TIPS & TRICKS

Splunk Connect for Syslog: Turnkey and Scalable Syslog GDI - Part 2

In part 1 of this series, we explored the design philosophy behind Splunk Connect for Syslog (SC4S), the goals of the design, and the new HEC-based transport architecture. In this installment, we'll cover the high-level configuration of SC4S and highlight relevant sections of the documentation that provides the details needed for deployment in a production environment.

SC4S configuration is modular and templated, with separate syslog-ng configuration sections that are highlighted below. In the container version of SC4S, the bulk of this is hidden completely from the administrator, with a local mount point exposed for local configurations. In the BYOE version, the entire configuration is available for inspection and modification.  

The sections below outline configuration of SC4S with the “Out-of-the-Box” data sources with minor modifications.

Syslog-ng Data Flow

When a message arrives at the syslog server, it is subject to a number of filtering operations to determine how to process the message.
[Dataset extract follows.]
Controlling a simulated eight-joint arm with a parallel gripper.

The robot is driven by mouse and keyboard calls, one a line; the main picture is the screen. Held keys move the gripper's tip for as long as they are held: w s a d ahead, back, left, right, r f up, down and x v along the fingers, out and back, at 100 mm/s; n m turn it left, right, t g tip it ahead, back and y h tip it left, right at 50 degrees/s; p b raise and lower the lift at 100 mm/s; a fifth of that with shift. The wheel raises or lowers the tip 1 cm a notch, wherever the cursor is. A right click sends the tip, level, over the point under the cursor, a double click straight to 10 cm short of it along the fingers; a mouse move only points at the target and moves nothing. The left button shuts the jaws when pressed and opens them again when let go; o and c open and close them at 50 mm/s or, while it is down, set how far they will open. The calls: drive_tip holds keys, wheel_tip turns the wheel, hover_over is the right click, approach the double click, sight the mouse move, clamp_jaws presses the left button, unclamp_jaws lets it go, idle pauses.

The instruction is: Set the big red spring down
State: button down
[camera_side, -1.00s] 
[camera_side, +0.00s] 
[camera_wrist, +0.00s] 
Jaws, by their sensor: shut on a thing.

In the case of SC4S, that processing goal is to send the message to Splunk and the proper index – properly formatted, with the proper metadata (sourcetype, timestamp, etc.) included. For any given data source format (usually, but not always, defined simply by the vendor), a set of filters are developed and encapsulated in a “log path”. These log paths define which filters, in which order, are applied to a message to ascertain whether it belongs in a specific category (which in Splunk’s case is a sourcetype). 

Once this category is determined, parsers are applied to format the message appropriately, the metadata is set, and the whole package is bundled in a JSON blob and sent to Splunk in batches via the HEC /event endpoint. Using the /event endpoint affords the ability to send additional enriched metadata as well and can be used for further classification. This is useful for PCI or geographical scope and many other use cases.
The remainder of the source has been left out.